Ist der Krieg das richtige Mittel, um die Probleme im Nordkaukasus zu lösen?

Da muss man unterscheiden: Das eine ist der Kampf gegen die Banditen und Terroristen. Den müssen Profis führen, Militärs, Spezialeinheiten und der Geheimdienst. Was eine Gesamtpolitik im Nordkaukasus angeht, so gibt es sie nicht. Die Probleme im Nordkaukasus können auf militärischem Wege nicht gelöst werden.

In Russland mehren sich Stimmen, die das Vorgehen in Tschetschenien kritisieren. Dazu gehört Jabloko-Chef Grigori Jawlinski, aber auch Ex-General Alexander Lebed. Eins ihrer Argumente ist, dass Russland Gefahr läuft, Tschetschenien ganz zu verlieren.

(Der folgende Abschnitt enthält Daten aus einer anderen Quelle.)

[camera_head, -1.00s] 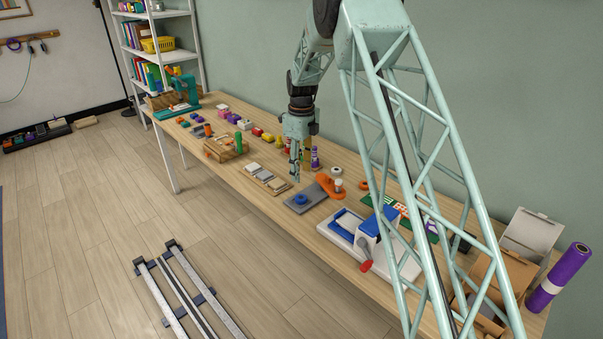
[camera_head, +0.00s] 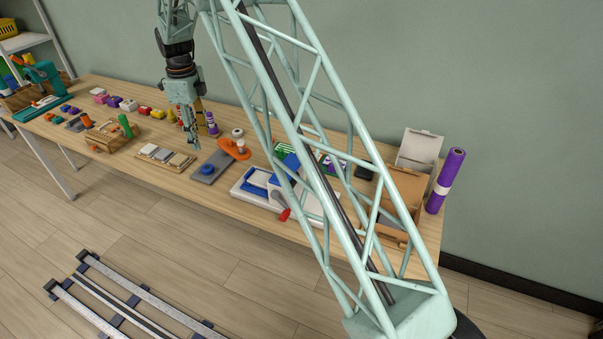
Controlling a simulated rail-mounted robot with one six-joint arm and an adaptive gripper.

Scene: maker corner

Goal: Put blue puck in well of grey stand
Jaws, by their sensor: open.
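A blue puck (camera_head: 207,169) sits on a flat grey stand (camera_head: 219,158) near the front edge of the table. It looks low on the stand, but I cannot tell at this size whether it is fully seated in the well. My gripper (camera_head: 192,142) hangs pointing down, behind and slightly left of the puck in the picture. It is open, with nothing visible between its fingers, and appears apart from the puck.
An orange piece (camera_head: 234,148) lies just right of the stand. A wooden tray with pale blocks (camera_head: 165,157) is to its left. A white and blue device (camera_head: 258,188) with a red handle stands to the right. A purple bottle (camera_head: 212,124) stands behind.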

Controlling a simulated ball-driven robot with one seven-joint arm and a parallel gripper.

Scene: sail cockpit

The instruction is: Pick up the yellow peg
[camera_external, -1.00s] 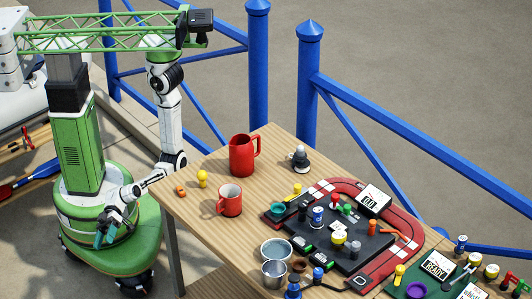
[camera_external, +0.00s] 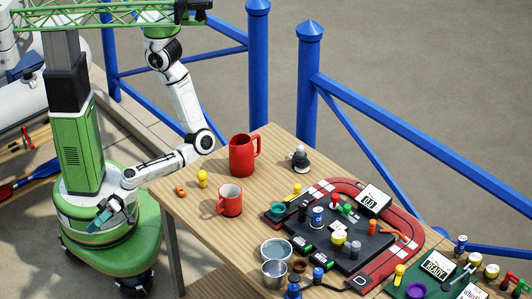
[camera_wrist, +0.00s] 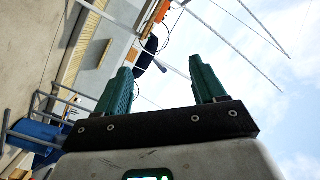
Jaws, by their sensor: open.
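A small yellow peg (camera_external: 202,178) with a rounded head stands upright near the left edge of the wooden table (camera_external: 262,225). Other yellow pegs show farther right: one (camera_external: 297,190) beside the red-bordered board and one (camera_external: 399,274) near the board's lower right corner. I cannot tell which one the task means. My gripper (camera_external: 100,224) hangs off the table's left side, in front of my green base and well apart from all pegs. Its two green fingers also show in the wrist view (camera_wrist: 165,82), spread with nothing between them. No peg shows in that view.
An orange piece (camera_external: 180,191) lies just left of the nearest yellow peg. A tall red mug (camera_external: 242,156) and a smaller red mug (camera_external: 229,202) stand close to its right. A crowded game board (camera_external: 386,252) fills the right side. Blue railings (camera_external: 258,70) run behind the table.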

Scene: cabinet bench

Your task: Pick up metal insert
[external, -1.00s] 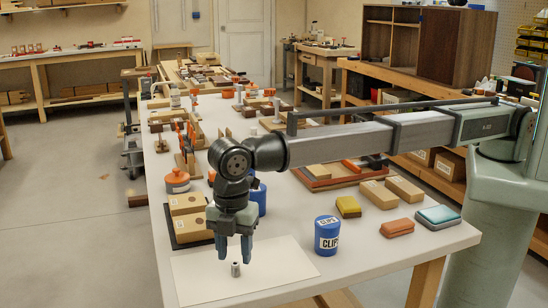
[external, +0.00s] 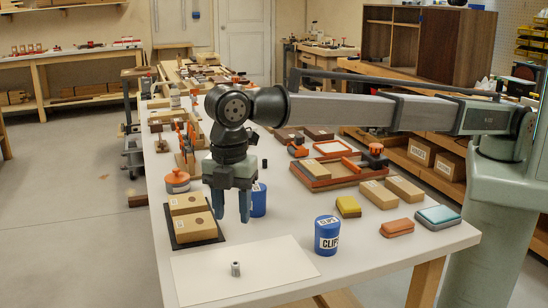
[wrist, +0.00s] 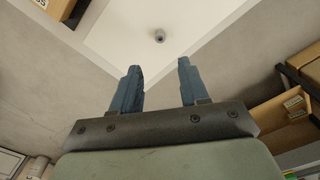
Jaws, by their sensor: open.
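The metal insert (external: 236,269) is a small silvery cylinder standing upright on a white sheet (external: 205,283) near the table's front corner. It also shows in the wrist view (wrist: 159,36), on the pale sheet beyond my fingertips. My gripper (external: 231,217) hangs above and behind the insert, pointing down, with its two blue fingers apart and nothing between them. In the wrist view my open fingers (wrist: 160,75) point toward the insert, with a clear gap to it.
A blue CLIPS tin (external: 327,236) stands right of the sheet. Another blue tin (external: 258,200) stands behind my gripper. Wooden blocks on a black tray (external: 198,237) lie to the left. Yellow (external: 348,206) and orange (external: 397,228) blocks lie to the right. The sheet around the insert is clear.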

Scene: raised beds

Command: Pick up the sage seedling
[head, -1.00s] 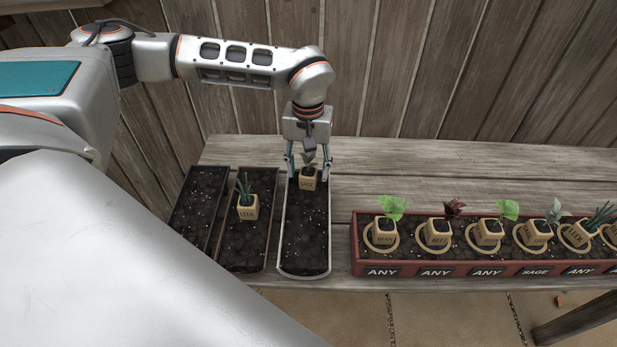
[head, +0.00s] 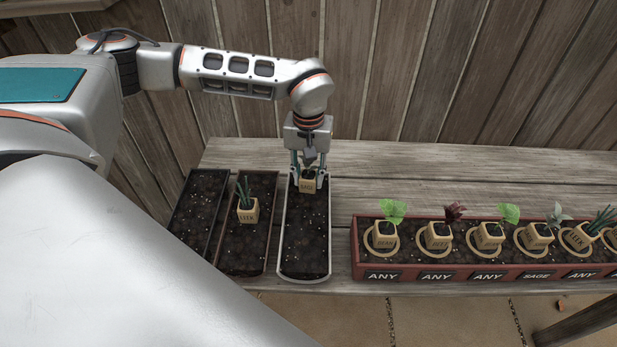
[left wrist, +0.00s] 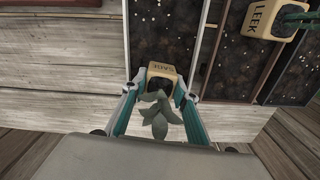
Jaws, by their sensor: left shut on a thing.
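The sage seedling (head: 307,184) is a grey-green plant in a small tan pot marked SAGE. It stands at the far end of the light-rimmed soil tray (head: 304,267). My left gripper (head: 308,178) comes down from above and is shut on the pot, one finger on each side. In the left wrist view the pot (left wrist: 160,76) sits between the two fingers, with the sage leaves (left wrist: 160,112) toward the palm. The pot's base is hard to make out, so I cannot tell whether it touches the soil. My right gripper does not show.
A leek pot (head: 248,212) stands in the dark tray to the left, and an empty dark tray (head: 194,215) lies beyond it. A long red planter (head: 360,262) at right holds several potted seedlings above labels ANY and SAGE. The wooden wall rises behind.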

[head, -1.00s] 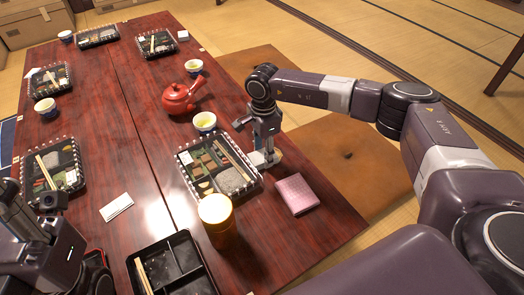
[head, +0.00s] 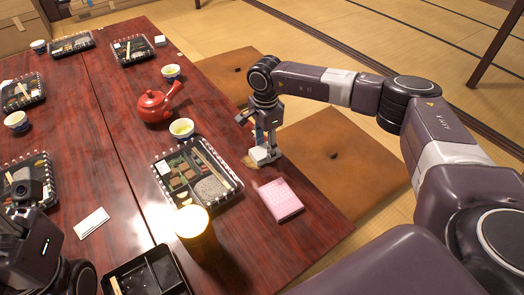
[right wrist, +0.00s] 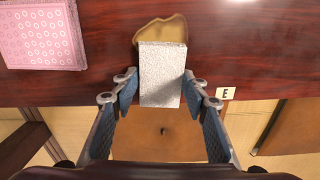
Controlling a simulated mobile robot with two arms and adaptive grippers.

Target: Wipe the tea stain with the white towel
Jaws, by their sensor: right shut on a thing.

Besteht dieses Risiko?

Heute besteht das Risiko eines Auseinanderfallens der Russischen Föderation. Dieses Risiko bringt nicht nur innerrussische Gefahren mit sich, sondern hat globalen Charakter. Daher sollte Europa dem ein Maximum an Aufmerksamkeit widmen und dazu beitragen, dass es der russischen Föderation gelingt, mit dem Terrorismus und der Korruption fertig zu werden. Doch leider sehe ich häufig die umgekehrte Reaktion.

Als Jelzin und seine Mannschaft diesen Konflikt angeheizt und den Krieg begonnen haben, haben ihn alle unterstützt. Aber jetzt, wo die Militärs versuchen, die Banden zu lokalisieren, erhebt sich plötzlich Geschrei über die Einhaltung der Menschenrechte. Dieser doppelte Standard des Westens hat unser Volk bereits ins Unglück geführt.

Ich bin dafür, dass die Menschenrechte streng eingehalten werden, dass nicht einer Frau, einem Kind oder einem alten Menschen etwas zuleide getan wird. Aber die Spezialeinheiten dürfen nicht davon abgehalten werden, die Banditen zu bekämpfen.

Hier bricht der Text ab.